### MATERIAL TO PROCESS ###
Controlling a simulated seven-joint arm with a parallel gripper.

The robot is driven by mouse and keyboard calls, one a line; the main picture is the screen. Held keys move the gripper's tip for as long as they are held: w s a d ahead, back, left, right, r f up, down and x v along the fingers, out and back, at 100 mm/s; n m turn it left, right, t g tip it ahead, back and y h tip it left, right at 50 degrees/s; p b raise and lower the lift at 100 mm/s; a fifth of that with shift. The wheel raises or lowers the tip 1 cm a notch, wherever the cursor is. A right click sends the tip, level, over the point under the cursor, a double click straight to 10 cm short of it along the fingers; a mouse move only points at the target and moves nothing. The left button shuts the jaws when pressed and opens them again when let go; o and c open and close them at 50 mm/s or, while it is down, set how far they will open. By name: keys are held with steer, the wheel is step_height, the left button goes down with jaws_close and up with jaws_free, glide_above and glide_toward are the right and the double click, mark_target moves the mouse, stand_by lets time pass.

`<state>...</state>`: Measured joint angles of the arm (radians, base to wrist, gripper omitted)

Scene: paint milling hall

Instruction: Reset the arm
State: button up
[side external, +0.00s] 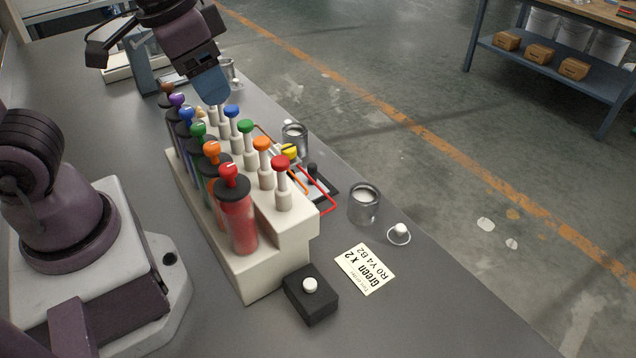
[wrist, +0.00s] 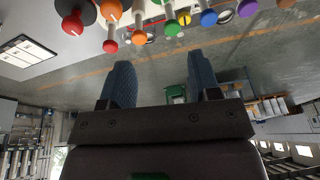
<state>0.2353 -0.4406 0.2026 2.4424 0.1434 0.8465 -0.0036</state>
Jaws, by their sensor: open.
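My gripper (side external: 212,88) hangs over the far end of the cream rack in the side external view, its blue fingers pointing down. In the wrist view my gripper (wrist: 160,85) has its two blue fingers apart with nothing between them. The cream rack (side external: 270,275) holds a row of colored tubes with matching knobs, the red tube (side external: 238,222) nearest. A second row of colored knobs on white stems, such as the red one (side external: 281,162), stands on the rack's other side. I cannot tell whether a finger touches anything there.
A black box with a white button (side external: 310,286) and a "Green x 2" card (side external: 365,268) lie near the rack. An open metal can (side external: 364,204) and a small white-topped item (side external: 400,233) stand near the table's right edge. The near right tabletop is clear.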

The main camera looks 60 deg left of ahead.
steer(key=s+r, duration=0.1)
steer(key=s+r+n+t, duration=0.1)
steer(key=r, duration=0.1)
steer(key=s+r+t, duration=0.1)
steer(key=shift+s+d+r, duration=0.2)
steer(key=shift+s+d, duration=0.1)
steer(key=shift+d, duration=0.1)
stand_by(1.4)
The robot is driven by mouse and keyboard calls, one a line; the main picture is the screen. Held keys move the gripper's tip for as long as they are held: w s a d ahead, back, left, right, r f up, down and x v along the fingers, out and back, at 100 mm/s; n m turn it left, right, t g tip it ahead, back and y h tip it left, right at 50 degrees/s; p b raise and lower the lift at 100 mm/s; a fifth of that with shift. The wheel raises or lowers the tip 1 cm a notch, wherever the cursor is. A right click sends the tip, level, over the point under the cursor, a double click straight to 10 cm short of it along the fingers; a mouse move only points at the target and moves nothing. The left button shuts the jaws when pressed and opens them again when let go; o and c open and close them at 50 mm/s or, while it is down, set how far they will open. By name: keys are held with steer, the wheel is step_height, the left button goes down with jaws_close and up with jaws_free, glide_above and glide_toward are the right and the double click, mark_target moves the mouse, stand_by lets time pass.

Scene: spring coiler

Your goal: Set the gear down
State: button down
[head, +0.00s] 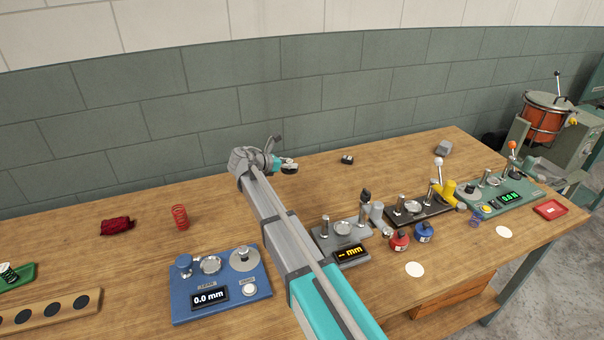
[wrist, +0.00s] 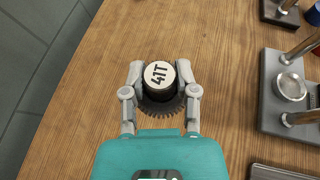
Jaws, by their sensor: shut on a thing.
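The gear (wrist: 160,102) is dark and toothed, with a black hub whose white top reads 41T. In the wrist view my gripper (wrist: 161,78) has its two grey fingers closed on either side of the hub. In the head view my gripper (head: 288,166) is stretched out over the back part of the wooden table, near the wall; the gear is small there and mostly hidden by the fingers. I cannot tell whether the gear touches the wood or hangs just above it.
The bare wooden table (head: 150,262) surrounds the gear. A grey gauge stand (head: 325,232) and a dark one (head: 407,216) stand to the right, a blue gauge (head: 180,302) in front. A red spring (head: 180,217) and red cloth (head: 117,226) lie left. A small dark part (head: 347,159) lies right.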

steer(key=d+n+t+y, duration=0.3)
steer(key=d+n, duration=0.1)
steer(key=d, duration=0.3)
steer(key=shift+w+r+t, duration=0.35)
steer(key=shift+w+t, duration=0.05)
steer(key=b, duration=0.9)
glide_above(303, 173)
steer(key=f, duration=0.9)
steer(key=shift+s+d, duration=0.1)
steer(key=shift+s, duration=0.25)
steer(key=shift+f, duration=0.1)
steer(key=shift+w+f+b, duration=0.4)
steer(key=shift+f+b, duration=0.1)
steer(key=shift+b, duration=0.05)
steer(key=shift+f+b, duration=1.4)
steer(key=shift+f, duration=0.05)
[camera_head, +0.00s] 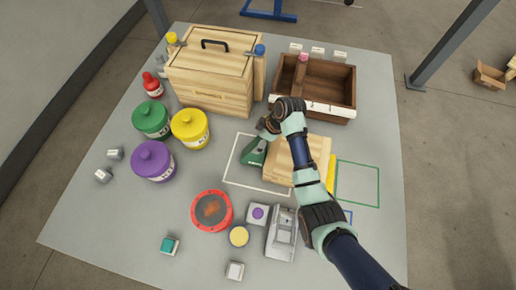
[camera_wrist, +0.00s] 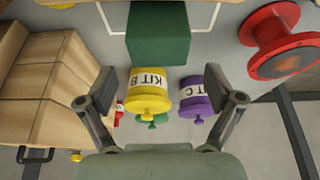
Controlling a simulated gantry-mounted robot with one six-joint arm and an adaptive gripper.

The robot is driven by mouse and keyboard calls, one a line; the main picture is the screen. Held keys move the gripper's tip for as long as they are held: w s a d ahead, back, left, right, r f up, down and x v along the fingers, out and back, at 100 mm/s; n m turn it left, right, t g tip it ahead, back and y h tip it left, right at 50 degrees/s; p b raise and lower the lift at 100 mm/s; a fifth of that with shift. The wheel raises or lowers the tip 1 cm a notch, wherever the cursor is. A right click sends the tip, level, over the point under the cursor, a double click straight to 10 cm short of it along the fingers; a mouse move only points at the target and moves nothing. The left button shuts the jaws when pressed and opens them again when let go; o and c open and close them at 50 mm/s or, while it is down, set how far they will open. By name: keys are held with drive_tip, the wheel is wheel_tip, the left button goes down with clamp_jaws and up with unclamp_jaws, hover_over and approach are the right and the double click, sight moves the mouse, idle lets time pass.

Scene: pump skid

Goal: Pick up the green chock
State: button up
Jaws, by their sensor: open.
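The green chock (camera_head: 253,153) is a green wedge-like block in the white-outlined square, beside a pale wooden block (camera_head: 285,165). In the wrist view the green chock (camera_wrist: 158,35) shows at the top centre, beyond my fingertips and between their lines. My gripper (camera_head: 264,131) is above and close to the chock in the head view and covers part of it. In the wrist view my gripper (camera_wrist: 167,82) has its two fingers spread wide with nothing held between them. I cannot tell the exact gap to the chock.
A lidded wooden box (camera_head: 212,85) and an open brown crate (camera_head: 330,88) stand at the back. Yellow (camera_head: 190,128), green (camera_head: 152,118) and purple (camera_head: 153,160) canisters stand left. A red round piece (camera_head: 211,210) and a grey metal part (camera_head: 281,235) lie in front.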

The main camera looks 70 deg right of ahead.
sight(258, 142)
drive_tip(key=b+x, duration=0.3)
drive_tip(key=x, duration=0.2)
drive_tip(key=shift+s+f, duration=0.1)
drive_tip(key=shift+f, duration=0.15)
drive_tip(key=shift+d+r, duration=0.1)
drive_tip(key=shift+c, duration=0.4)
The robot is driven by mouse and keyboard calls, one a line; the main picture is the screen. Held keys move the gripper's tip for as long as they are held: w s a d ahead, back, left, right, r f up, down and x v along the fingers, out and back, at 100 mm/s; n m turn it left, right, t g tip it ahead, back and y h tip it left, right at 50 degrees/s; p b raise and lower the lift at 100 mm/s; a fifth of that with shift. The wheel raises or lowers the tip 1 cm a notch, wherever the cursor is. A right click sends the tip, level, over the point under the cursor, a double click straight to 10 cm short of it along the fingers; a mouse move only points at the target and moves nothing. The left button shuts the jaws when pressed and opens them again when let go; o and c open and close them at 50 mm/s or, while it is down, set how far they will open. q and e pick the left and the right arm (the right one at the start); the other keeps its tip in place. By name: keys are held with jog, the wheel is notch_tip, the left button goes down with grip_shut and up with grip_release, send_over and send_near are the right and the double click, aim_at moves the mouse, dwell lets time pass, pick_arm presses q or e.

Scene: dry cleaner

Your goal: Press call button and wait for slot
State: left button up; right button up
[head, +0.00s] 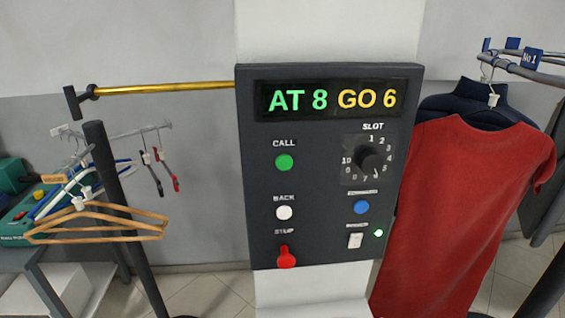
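The dark control panel (325,225) stands in the middle of the head view. Its display (337,99) reads "AT 8" in green and "GO 6" in yellow. The green call button (284,162) sits under the label CALL on the left side. The slot dial (369,160) is at the upper right, with numbers around it; its pointer is too small to read surely. Below are a white back button (284,212), a red stop control (286,257), a blue button (361,207) and a white switch (355,241) beside a lit green lamp (379,233). Neither gripper is in view.
A red garment (455,210) and a dark one (462,104) hang from a rail at right, near the panel's edge. At left are a brass bar (165,87), a dark post (119,200) and wooden hangers (95,222). The space before the panel looks clear.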

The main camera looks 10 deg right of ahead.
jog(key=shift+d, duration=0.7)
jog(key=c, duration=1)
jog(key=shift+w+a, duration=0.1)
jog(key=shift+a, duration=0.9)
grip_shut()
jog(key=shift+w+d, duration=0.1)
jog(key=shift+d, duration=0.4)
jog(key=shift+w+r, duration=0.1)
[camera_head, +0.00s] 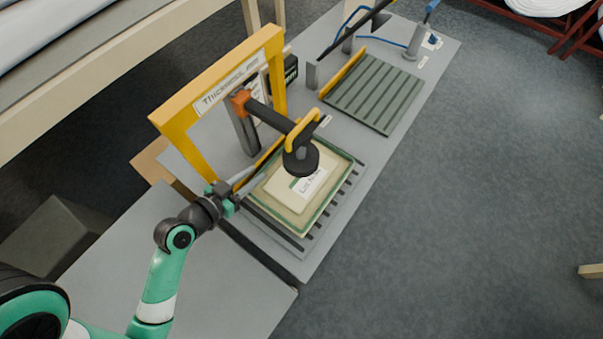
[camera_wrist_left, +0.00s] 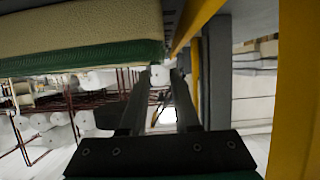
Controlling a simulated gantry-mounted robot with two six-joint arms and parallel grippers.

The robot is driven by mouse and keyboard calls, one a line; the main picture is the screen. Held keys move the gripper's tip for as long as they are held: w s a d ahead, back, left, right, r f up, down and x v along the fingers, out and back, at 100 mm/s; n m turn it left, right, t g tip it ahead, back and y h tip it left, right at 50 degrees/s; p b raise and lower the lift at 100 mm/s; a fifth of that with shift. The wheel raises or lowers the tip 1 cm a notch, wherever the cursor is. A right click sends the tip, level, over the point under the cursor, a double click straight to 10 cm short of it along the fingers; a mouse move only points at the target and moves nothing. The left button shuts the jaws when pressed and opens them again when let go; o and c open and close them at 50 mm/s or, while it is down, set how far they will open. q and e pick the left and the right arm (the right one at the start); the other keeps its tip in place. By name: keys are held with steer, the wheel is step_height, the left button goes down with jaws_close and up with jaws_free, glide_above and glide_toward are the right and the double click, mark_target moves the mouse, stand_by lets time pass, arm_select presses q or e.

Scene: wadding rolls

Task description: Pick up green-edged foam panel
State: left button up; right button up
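The green-edged foam panel (camera_head: 292,215) is cream with a green border and a white label on top. It lies on a slotted grey plate under the gauge's round black foot. My left gripper (camera_head: 250,184) is at the panel's left edge, beside the yellow frame. In the left wrist view the panel (camera_wrist_left: 80,28) fills the upper left, its green edge close to the fingers. The left fingers (camera_wrist_left: 160,95) are apart with a gap between them, and nothing shows clamped there. Whether a finger touches the panel cannot be told. My right gripper is not in view.
A yellow gauge frame (camera_head: 178,130) with an orange-and-black arm stands over the panel. A green ribbed tray (camera_head: 372,92) lies farther back on the grey bench. A grey table (camera_head: 150,235) is at the front left. The floor to the right is mostly clear.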

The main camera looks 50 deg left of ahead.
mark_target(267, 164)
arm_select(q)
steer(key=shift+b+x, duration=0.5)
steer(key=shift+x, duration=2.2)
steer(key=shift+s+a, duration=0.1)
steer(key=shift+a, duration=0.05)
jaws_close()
###
Search the records for the string "Your" and return every line in which it occurs.

### SOLUTION TO THE PROBLEM:
Your goal: Set the gear down
Your goal: Press call button and wait for slot

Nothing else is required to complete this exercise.